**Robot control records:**
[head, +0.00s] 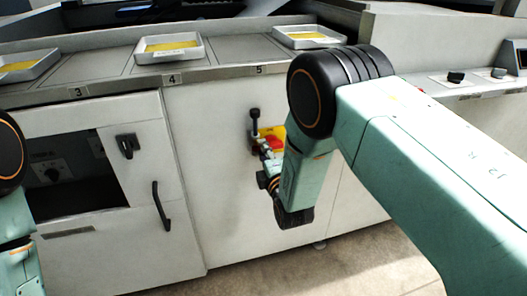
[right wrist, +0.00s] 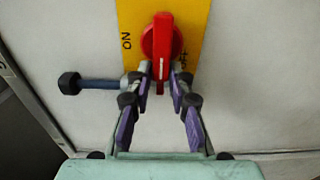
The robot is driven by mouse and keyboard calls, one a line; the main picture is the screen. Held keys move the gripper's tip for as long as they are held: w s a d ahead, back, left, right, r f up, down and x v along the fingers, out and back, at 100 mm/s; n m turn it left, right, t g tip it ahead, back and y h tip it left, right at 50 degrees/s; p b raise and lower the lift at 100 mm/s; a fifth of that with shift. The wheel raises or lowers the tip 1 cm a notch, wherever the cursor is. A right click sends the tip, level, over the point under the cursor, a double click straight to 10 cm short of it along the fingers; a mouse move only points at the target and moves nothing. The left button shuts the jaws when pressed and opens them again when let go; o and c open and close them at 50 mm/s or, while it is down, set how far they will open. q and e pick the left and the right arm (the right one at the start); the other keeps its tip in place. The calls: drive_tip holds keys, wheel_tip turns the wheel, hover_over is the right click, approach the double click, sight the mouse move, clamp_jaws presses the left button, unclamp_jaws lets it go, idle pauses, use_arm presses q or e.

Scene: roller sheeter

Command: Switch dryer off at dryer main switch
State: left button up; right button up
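The dryer main switch is a red rotary knob (right wrist: 161,38) on a yellow plate (right wrist: 190,14). "ON" is printed left of the knob and a partly covered label is to its right. The knob's grip bar stands vertical in the right wrist view. My right gripper (right wrist: 162,72) is partly open, with its fingertips on either side of the bar's lower part; small gaps show beside the bar. In the head view the red knob (head: 273,142) shows beside my right forearm, on the white cabinet front (head: 218,165). My left gripper is out of view; only part of my left arm shows.
A dark lever with a round end (right wrist: 70,83) sticks out just left of the knob; it also shows in the head view (head: 255,116). A cabinet door with a black handle (head: 161,206) is further left. Trays (head: 168,58) line the ledge above. Floor is clear in front.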

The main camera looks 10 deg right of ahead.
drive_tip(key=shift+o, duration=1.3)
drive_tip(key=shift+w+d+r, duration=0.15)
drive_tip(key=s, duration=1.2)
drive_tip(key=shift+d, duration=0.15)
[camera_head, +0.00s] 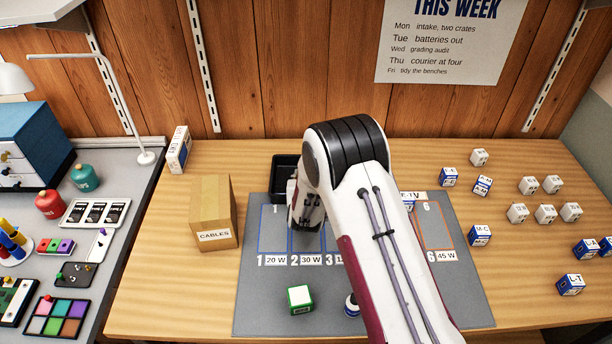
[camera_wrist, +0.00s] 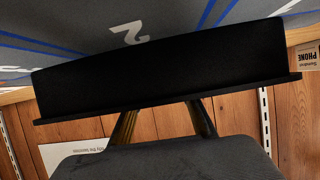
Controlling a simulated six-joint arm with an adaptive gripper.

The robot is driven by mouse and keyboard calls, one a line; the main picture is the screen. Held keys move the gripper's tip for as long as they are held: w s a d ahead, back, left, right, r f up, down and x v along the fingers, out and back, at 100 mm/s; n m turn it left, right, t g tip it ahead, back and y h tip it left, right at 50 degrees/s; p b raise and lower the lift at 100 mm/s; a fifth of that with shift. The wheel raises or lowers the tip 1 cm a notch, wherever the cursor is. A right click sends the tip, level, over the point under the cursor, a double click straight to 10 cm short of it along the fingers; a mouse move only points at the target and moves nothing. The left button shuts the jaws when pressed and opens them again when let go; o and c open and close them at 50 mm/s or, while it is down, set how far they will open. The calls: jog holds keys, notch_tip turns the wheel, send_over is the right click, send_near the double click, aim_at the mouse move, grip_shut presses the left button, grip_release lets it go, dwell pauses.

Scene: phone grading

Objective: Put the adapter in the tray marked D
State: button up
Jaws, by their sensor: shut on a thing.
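A black tray (camera_head: 285,165) stands at the back left of the grey mat, partly behind my arm; no letter can be read on it. In the wrist view its dark outer wall (camera_wrist: 165,75) and rim fill the middle. My gripper (camera_head: 303,212) is low over the mat, in front of the tray as seen from the head. In the wrist view the two fingers (camera_wrist: 165,120) pass behind the tray's rim, with their tips hidden. They are shut on a thing that neither view shows; I take it to be the adapter.
The mat (camera_head: 265,310) has numbered watt slots and a green-white box (camera_head: 300,298). A CABLES carton (camera_head: 214,215) stands left of the tray. Several small boxed cubes (camera_head: 479,235) lie on the right. The wooden wall (camera_head: 270,70) closes off the back.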

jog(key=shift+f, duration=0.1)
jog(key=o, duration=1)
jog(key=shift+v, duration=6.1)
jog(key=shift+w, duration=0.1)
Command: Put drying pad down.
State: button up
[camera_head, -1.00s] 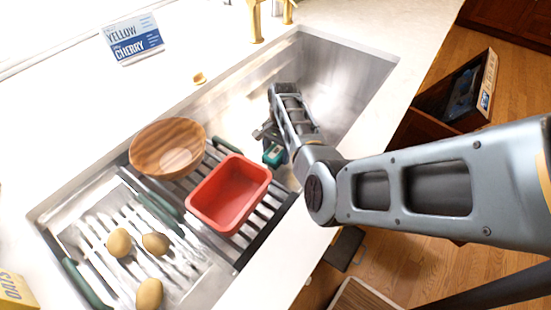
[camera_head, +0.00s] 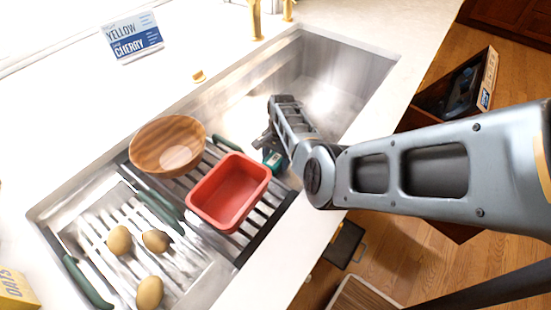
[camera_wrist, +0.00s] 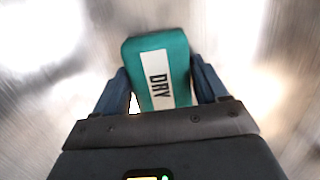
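The drying pad is a teal-green block with a white label reading "DRY". In the wrist view the drying pad (camera_wrist: 178,72) sits between the two fingers of my gripper (camera_wrist: 160,85), which press against its sides. In the head view only part of the pad (camera_head: 272,158) shows beside my arm, inside the sink near the rack's right end. My gripper is mostly hidden there by my arm links. The blurred metal sink surface lies beneath the pad in the wrist view. I cannot tell whether the pad touches it.
A rack (camera_head: 280,205) in the left of the sink holds a red tub (camera_head: 230,225), with a wooden bowl (camera_head: 150,135) behind it. Several potato-like items (camera_head: 119,240) lie at the left. The sink's right basin (camera_head: 335,85) is clear. A sign (camera_head: 133,37) stands on the back counter.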

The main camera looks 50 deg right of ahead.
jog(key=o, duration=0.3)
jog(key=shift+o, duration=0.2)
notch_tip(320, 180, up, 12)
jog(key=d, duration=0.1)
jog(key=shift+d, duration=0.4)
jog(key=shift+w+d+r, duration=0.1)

**Given problem:**
Copy out the whole listing exactly, and don't carry over any pictures.

**Problem solution:**
[head, +0.00s] 
[right wrist, +0.00s] 
The robot is driven by mouse and keyboard calls, one a line; the main picture is the screen. Held keys move the gripper's tip for as long as they are held: w s a d ahead, back, left, right, r f up, down and x v along the fingers, out and back, at 100 mm/s; n m turn it left, right, t g tip it ahead, back and y h tip it left, right at 50 degrees/s; p b raise and lower the lift at 100 mm/s; a fifth of that with shift. The wheel raises or lowers the tip 1 cm a notch, wherever the cursor is. A right click sends the tip, level, over the point under the cursor, a double click straight to 10 cm short of it along the fingers; a mouse move only points at the target and moves nothing. The left button shuts the jaws when pressed and opens them again when let go; o and c open and close them at 50 mm/s or, while it is down, set how far they will open. q and e pick the left and the right arm (the right one at the start); the other keeps its tip in place. The calls: drive_tip holds keys, wheel_tip turns the wheel, hover_over is the right click, approach the double click, sight the mouse move, clamp_jaws presses the left button, unclamp_jaws lets it go, idle pauses, use_arm presses q or e.

Scene: roller sheeter

Command: Switch dryer off at dryer main switch
State: left button up; right button up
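The dryer main switch is a red rotary knob (right wrist: 161,38) on a yellow plate (right wrist: 190,14). "ON" is printed left of the knob and a partly covered label is to its right. The knob's grip bar stands vertical in the right wrist view. My right gripper (right wrist: 162,72) is partly open, with its fingertips on either side of the bar's lower part; small gaps show beside the bar. In the head view the red knob (head: 273,142) shows beside my right forearm, on the white cabinet front (head: 218,165). My left gripper is out of view; only part of my left arm shows.
A dark lever with a round end (right wrist: 70,83) sticks out just left of the knob; it also shows in the head view (head: 255,116). A cabinet door with a black handle (head: 161,206) is further left. Trays (head: 168,58) line the ledge above. Floor is clear in front.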

The main camera looks 10 deg right of ahead.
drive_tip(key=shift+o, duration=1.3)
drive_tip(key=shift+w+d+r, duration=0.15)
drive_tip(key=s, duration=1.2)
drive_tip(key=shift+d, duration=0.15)
[camera_head, +0.00s] 
[camera_wrist, +0.00s] 
Controlling a simulated six-joint arm with an adaptive gripper.

The robot is driven by mouse and keyboard calls, one a line; the main picture is the screen. Held keys move the gripper's tip for as long as they are held: w s a d ahead, back, left, right, r f up, down and x v along the fingers, out and back, at 100 mm/s; n m turn it left, right, t g tip it ahead, back and y h tip it left, right at 50 degrees/s; p b raise and lower the lift at 100 mm/s; a fifth of that with shift. The wheel raises or lowers the tip 1 cm a notch, wherever the cursor is. A right click sends the tip, level, over the point under the cursor, a double click straight to 10 cm short of it along the fingers; a mouse move only points at the target and moves nothing. The left button shuts the jaws when pressed and opens them again when let go; o and c open and close them at 50 mm/s or, while it is down, set how far they will open. The calls: jog holds keys, notch_tip turns the wheel, send_over is the right click, send_near the double click, aim_at the mouse move, grip_shut presses the left button, grip_release lets it go, dwell pauses.

Scene: phone grading

Objective: Put the adapter in the tray marked D
State: button up
Jaws, by their sensor: shut on a thing.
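A black tray (camera_head: 285,165) stands at the back left of the grey mat, partly behind my arm; no letter can be read on it. In the wrist view its dark outer wall (camera_wrist: 165,75) and rim fill the middle. My gripper (camera_head: 303,212) is low over the mat, in front of the tray as seen from the head. In the wrist view the two fingers (camera_wrist: 165,120) pass behind the tray's rim, with their tips hidden. They are shut on a thing that neither view shows; I take it to be the adapter.
The mat (camera_head: 265,310) has numbered watt slots and a green-white box (camera_head: 300,298). A CABLES carton (camera_head: 214,215) stands left of the tray. Several small boxed cubes (camera_head: 479,235) lie on the right. The wooden wall (camera_head: 270,70) closes off the back.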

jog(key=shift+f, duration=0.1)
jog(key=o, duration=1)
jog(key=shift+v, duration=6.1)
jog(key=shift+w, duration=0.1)
Command: Put drying pad down.
State: button up
[camera_head, -1.00s] 
[camera_head, +0.00s] 
[camera_wrist, +0.00s] 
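The drying pad is a teal-green block with a white label reading "DRY". In the wrist view the drying pad (camera_wrist: 178,72) sits between the two fingers of my gripper (camera_wrist: 160,85), which press against its sides. In the head view only part of the pad (camera_head: 272,158) shows beside my arm, inside the sink near the rack's right end. My gripper is mostly hidden there by my arm links. The blurred metal sink surface lies beneath the pad in the wrist view. I cannot tell whether the pad touches it.
A rack (camera_head: 280,205) in the left of the sink holds a red tub (camera_head: 230,225), with a wooden bowl (camera_head: 150,135) behind it. Several potato-like items (camera_head: 119,240) lie at the left. The sink's right basin (camera_head: 335,85) is clear. A sign (camera_head: 133,37) stands on the back counter.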

The main camera looks 50 deg right of ahead.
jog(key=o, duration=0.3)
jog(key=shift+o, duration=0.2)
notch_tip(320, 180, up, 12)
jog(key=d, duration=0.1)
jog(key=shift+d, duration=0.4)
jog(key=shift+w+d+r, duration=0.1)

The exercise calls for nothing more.